An EU spokesperson has reportedly denied that the project is being implemented in Sudan, but did not deny the authenticity of the documents. The EU has recently made other agreements aimed at decreasing immigration, including with Turkey. MSF announced that it will not seek further EU funds to support its vital operations to protest the EU’s migration policies.

If the Der Spiegel report proves to be accurate, the EU should cancel this agreement with Sudan and potentially other autocratic governments because of the harm it will likely cause, and because of the harms the EU might prevent if they spend the funds in ways that could contribute to alleviating the plight of many oppressed people throughout Africa. It is paradoxical, to say the least, to work with a man who himself has allegedly caused the displacement of millions of people in order to curb migration. Why should EU representatives trust Bashir to responsibly use the tools they might provide to him?

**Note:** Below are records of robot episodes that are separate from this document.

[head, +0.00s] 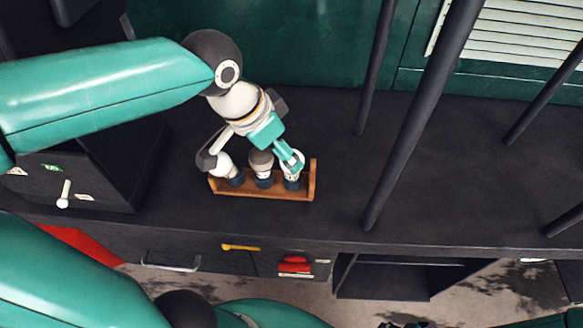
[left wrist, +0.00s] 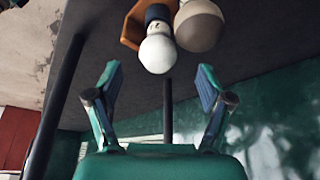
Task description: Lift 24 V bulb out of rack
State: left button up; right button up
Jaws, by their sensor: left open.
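A small wooden rack (head: 264,194) stands on the black counter and holds three bulbs in a row. The left bulb (head: 223,167) is white, the middle bulb (head: 261,163) is grey-brown, and the right bulb (head: 294,173) is white. My left gripper (head: 291,158) is open just above the right bulb and partly covers it. In the left wrist view, the open fingers (left wrist: 158,86) stand apart with this white bulb (left wrist: 157,52) ahead between them. Its neck bears small marks that I cannot read. The grey-brown bulb (left wrist: 199,25) is close to its right. My right gripper is not seen.
Dark slanted poles (head: 419,125) rise to the right of the rack. A black box-like housing (head: 90,175) stands at the left. Below the front edge are a yellow handle (head: 240,247) and a red handle (head: 295,265). The counter (head: 345,185) right of the rack is clear.

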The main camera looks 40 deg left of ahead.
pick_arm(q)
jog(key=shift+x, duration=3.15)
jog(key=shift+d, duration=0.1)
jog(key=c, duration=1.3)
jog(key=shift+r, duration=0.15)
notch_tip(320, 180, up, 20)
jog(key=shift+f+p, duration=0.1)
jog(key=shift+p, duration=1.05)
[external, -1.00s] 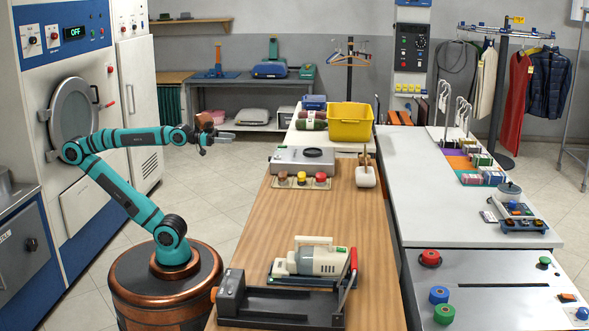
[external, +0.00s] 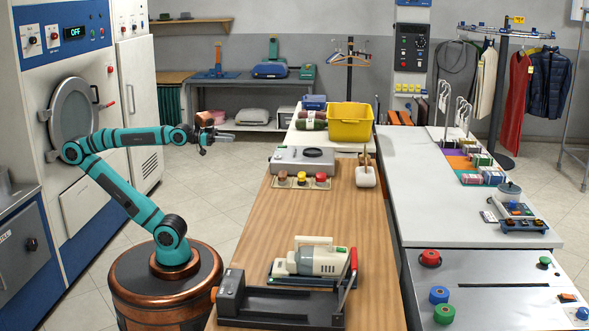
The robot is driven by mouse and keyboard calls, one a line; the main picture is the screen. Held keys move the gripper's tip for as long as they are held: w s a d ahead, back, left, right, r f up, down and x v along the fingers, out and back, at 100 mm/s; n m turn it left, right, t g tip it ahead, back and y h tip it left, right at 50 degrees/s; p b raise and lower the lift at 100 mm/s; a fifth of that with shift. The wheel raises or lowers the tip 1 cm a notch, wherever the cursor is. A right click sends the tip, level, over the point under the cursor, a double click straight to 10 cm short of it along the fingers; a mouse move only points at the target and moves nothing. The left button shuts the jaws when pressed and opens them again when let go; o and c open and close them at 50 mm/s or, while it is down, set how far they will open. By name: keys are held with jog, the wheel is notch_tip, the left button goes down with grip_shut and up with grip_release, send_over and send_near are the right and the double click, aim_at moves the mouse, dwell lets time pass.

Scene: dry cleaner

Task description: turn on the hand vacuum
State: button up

Why should EU representatives trust Bashir to responsibly use the tools they might provide to him?

Bashir is wanted by the International Criminal Court (ICC), which issued arrest warrants for him in 2009 and 2010. He is indicted on 10 counts of crimes of genocide, war crimes, and crimes against humanity for directing military campaigns in the Sudanese region of Darfur, and remains at large and in power. Although Sudan has not ratified the Rome Statute, the ICC has jurisdiction over the situation because the United Nations Security Council referred the case to the ICC. The UN estimates that 200,000 to 300,000 people have died. And Amnesty International has documented a horrific pattern of mass rape and sexual abuse. One of the underlying acts the ICC has charged Bashir with is rape.

Lest one think Bashir has reformed, abuses in Darfur and elsewhere in Sudan continue. What is more, Human Rights Watch has documented “collusion between traffickers and Sudanese and Egyptian police and the military who hand victims over to traffickers in police stations, turn a blind eye at checkpoints, and return escaped trafficking victims to traffickers.”

Sometimes it may be necessary to engage with autocratic governments in order to achieve important aims such as providing humanitarian assistance to those in need, as international actors have controversially done in Syria during the war and atrocities there. Given the structure of international politics, at times working with leaders who abuse human rights may be the least bad option and can save numerous lives.

But there is little in the EU proposal, as reported by Der Spiegel journalists, which suggests this move by the EU is meant to help vulnerable people. Providing such equipment and training to a government that persistently violates the human rights of many could contribute to additional rights violations. Indeed, in a section of an EU document on the plan labeled “risks and assumptions”, the authors allegedly wrote about the risk of “provision of equipment and trainings to sensitive national authorities (such as security services or border management) diverted for repressive aims.”

Furthermore, Sudan is one of three countries on the US list of state sponsors of terrorism. Potentially contributing equipment and training to a government run by an alleged international criminal without any sort of reasonable expectation that the assistance will promote human rights or other important goods is one of the worst ways funds can be spent.

Beyond the obvious objections, the opportunity cost is high for how the funds might otherwise be used. Some of the main reasons people flee to Europe are to avoid exactly the sort of severe human rights abuses that Bashir allegedly commits, and provide themselves and their families better economic opportunities. Even while maintaining the same goal of slowing immigration, the European money could be better spent on bolstering the protection of physical integrity rights and providing economic development opportunities that would very likely improve humanitarian outcomes.

An EU diplomat recently walked out of a ceremony in Uganda in part to protest against Bashir’s attendance. That was the right move. Condemning Bashir in public and allegedly making such a deal with him in secret, is wrong. In addition to the negative outcomes of such a deal, the EU – thus far a staunch supporter of the ICC – would also be sending the wrong message to Bashir and others indicted by the ICC if the alleged deal moves ahead. In order to keep to its values and universal human rights commitments, the EU should not proceed with this alleged deal and instead allocate the funding to other projects that would contribute, in more productive and humane ways, to decreasing the need to flee by preventing conflict and atrocities, and help provide economic opportunities to vulnerable people.